References shall be collected at the end of the Dissertation and shall be given in a standard journal format as described in the Information Services publication IS2010 - "How to Cite References". Dissertations must be typeset and printed on a publication quality printer.
The pages of soft bound dissertations should be firmly fixed together, using a spiral plastic or glue binding. If two hard-bound copies are submitted on the day that the soft-bound copies are due, then the soft-bound copy is not required. Unbound dissertations, or dissertations in loose-leaf folders will not be accepted. If disks or other supplementary material is included with the dissertation, then it should be firmly attached inside the back cover and also clearly labeled. Separate disks will not be accepted.
There is a recommended dissertation structure in the Your Dissertation section below.
The work is usually assessed using criteria such as: Amount of effort, diligence, initiative and enthusiasm shown; difficulties experienced and extent to which overcome; the extent of self-organization and ability demonstrated by the students; the effectiveness, quality, and quantity of work produced and the extent to which the objectives of the work were met. The organization and structure of the work; quality of referencing, appendices, figures, programs and any other supporting documentation where relevant Originality, novelty and innovation displayed in the work and reflected in the dissertation. The quality of the dissertation as a source of clear, concise and interesting information.
The following are general characteristics of grades awarded to dissertations by the University. Due to the fact that your dissertations are 60 credits, and you are not allowed to compensate more than 40 credits - the minimum pass mark is 50%, anything less is a fail.
Before writing your dissertation, be sure to read the section below on copying of other work.
It is important to realize that you cannot perform excellent practical work and then follow it up with a poor write-up and expect to do well. You must remember that others will be involved in the assessment of the dissertation who you have not had weekly meetings with and who do not have access to knowledge not presented in the dissertation. Indeed, in the case of the External Examiner, they will not even know who you are! Thus all they have at their disposal to grade you is the written dissertation.

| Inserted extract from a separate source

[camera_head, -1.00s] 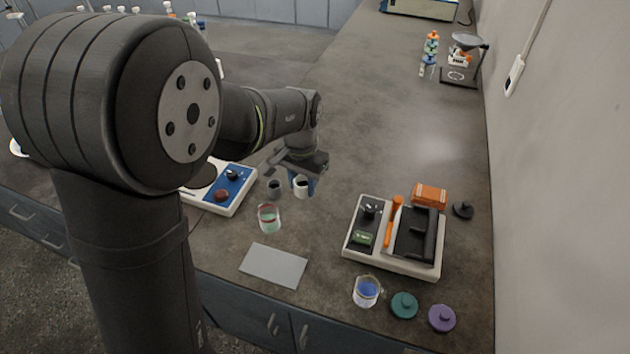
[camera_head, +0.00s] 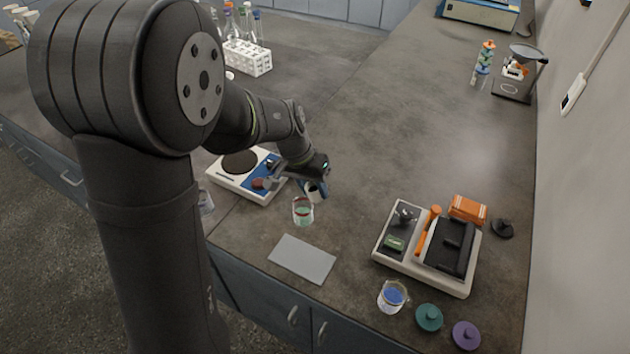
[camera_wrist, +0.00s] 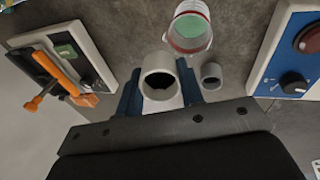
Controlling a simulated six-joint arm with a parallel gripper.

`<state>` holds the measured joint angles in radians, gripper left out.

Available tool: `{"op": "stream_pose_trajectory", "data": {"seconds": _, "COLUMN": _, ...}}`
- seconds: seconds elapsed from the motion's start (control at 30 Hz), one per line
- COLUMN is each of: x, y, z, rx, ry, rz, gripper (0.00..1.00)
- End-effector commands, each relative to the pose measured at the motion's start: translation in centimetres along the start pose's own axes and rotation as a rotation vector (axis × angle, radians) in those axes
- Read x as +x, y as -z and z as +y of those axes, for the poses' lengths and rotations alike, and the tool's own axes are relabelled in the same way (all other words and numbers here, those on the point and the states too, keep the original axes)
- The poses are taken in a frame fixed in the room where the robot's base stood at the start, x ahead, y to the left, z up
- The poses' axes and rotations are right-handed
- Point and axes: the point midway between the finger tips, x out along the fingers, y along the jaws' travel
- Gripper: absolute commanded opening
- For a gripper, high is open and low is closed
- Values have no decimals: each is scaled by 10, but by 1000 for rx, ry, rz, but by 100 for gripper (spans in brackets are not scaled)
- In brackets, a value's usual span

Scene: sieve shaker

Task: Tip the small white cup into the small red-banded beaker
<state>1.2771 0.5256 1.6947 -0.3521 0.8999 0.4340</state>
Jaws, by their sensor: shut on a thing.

Given this crucial observation you should not leave the writing of your dissertation just to the last few weeks of your project timetable. Also bear in mind that many others will be rushing to produce documentation towards the end of the second semester and that the printing facilities will be at full stretch during the last two or three weeks. The failure of printers, computers and the absence of paper at weekends, overnight or indeed at any time during this period will not be a valid excuse for the late delivery of your dissertation. All these occurrences can be guaranteed to occur so you must plan accordingly.

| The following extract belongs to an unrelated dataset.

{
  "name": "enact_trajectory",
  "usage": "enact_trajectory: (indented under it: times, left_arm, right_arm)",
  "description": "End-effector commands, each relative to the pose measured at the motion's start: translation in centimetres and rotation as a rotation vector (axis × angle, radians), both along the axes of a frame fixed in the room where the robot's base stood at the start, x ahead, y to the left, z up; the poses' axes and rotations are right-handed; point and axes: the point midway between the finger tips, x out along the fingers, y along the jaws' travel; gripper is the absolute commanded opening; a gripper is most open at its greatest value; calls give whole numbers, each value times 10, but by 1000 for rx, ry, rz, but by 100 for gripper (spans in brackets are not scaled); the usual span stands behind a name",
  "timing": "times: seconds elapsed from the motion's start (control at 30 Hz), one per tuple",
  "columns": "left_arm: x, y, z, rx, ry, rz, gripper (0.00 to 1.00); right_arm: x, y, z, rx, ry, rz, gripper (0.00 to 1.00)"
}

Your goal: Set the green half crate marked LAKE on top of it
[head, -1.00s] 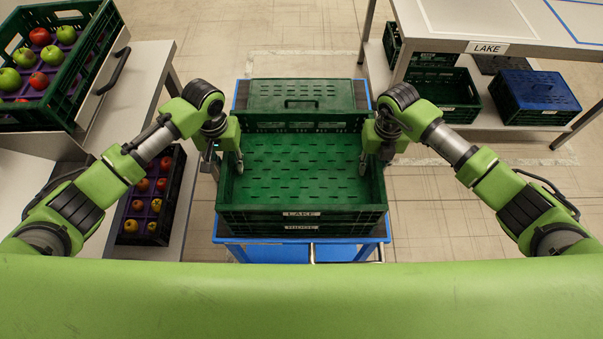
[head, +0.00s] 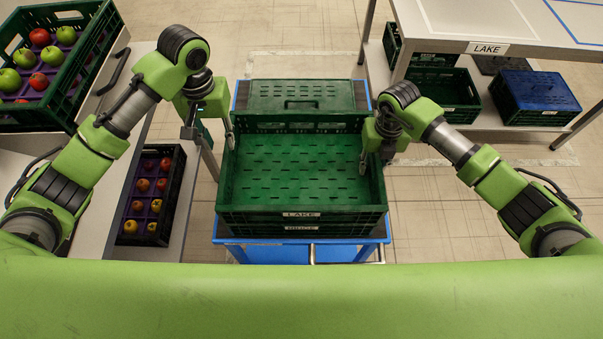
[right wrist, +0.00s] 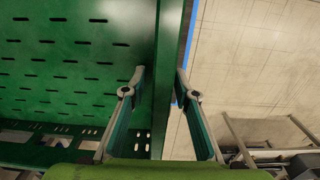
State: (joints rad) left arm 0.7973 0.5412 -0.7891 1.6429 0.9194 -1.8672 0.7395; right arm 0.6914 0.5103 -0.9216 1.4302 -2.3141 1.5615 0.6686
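The green LAKE half crate (head: 300,222) is empty and sits squarely on another green crate (head: 262,230), whose own label is too small to read. Both are on a blue cart (head: 300,250). My left gripper (head: 208,138) is open and empty, above and outside the crate's left wall. My right gripper (head: 376,158) is at the crate's right wall. In the right wrist view its two fingers (right wrist: 160,92) stand apart on either side of the wall, one inside and one outside, with a gap visible.
A closed green crate (head: 300,96) is behind on the cart. Apple crates stand at the left, one high (head: 100,62) and one low (head: 150,195). Floor shows between.

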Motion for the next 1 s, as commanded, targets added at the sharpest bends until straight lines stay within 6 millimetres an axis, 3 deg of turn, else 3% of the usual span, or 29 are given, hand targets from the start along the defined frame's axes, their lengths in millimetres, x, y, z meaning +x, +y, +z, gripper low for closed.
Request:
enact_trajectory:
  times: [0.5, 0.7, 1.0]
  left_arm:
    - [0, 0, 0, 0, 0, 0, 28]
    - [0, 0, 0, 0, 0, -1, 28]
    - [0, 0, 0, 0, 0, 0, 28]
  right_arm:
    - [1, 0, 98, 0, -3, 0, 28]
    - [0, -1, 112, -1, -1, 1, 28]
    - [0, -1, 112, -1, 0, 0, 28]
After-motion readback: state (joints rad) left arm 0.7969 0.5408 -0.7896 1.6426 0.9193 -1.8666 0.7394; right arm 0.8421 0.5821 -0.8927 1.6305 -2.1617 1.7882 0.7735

The exact layout of dissertations tends to vary depending upon the nature of the material and the style of the author. It is recommend that you discuss this in detail with your supervisor. However the following might be considered to be a typical layout:
- Code listings - you should include a full listing of all you code you have written for the project. You should NOT include code listings for code you have not written!! If your project involves modifying code previously written by others, then you may include this other code as long as you indicate clearly in the code listing what parts have been written by you.
- User manuals
- Technical documentation
- Raw data - if your dissertation involved data collection then this should usually be included in appendices. This should provide supporting evidence for claims made in the main part of the dissertation (eg copies of a user evaluation questionnaire and some sample responses).
- Examples of test data.
- Electronic material on a floppy disk or CD taped inside the back cover. This might contain executable software, source code, graphics, slides used for your presentation, etc.
Where the appendices are long (e.g. code listings) do not print them out, rather provide them on a CD.
One final question concerns the inclusion of Appendices. Appendices are excluded from the total word count. It is unlikely that an Appendix will be read in detail by an examiner. The aim of an Appendix is to act as a supporting reference to the main body of the dissertation. Thus you might state in the main dissertation that "A complete and detailed User Manual was produced (see Appendix E)". Appendix E would contain the User Manual. This allows any casual reader to access the User Manual easily to verify the truth of the statement.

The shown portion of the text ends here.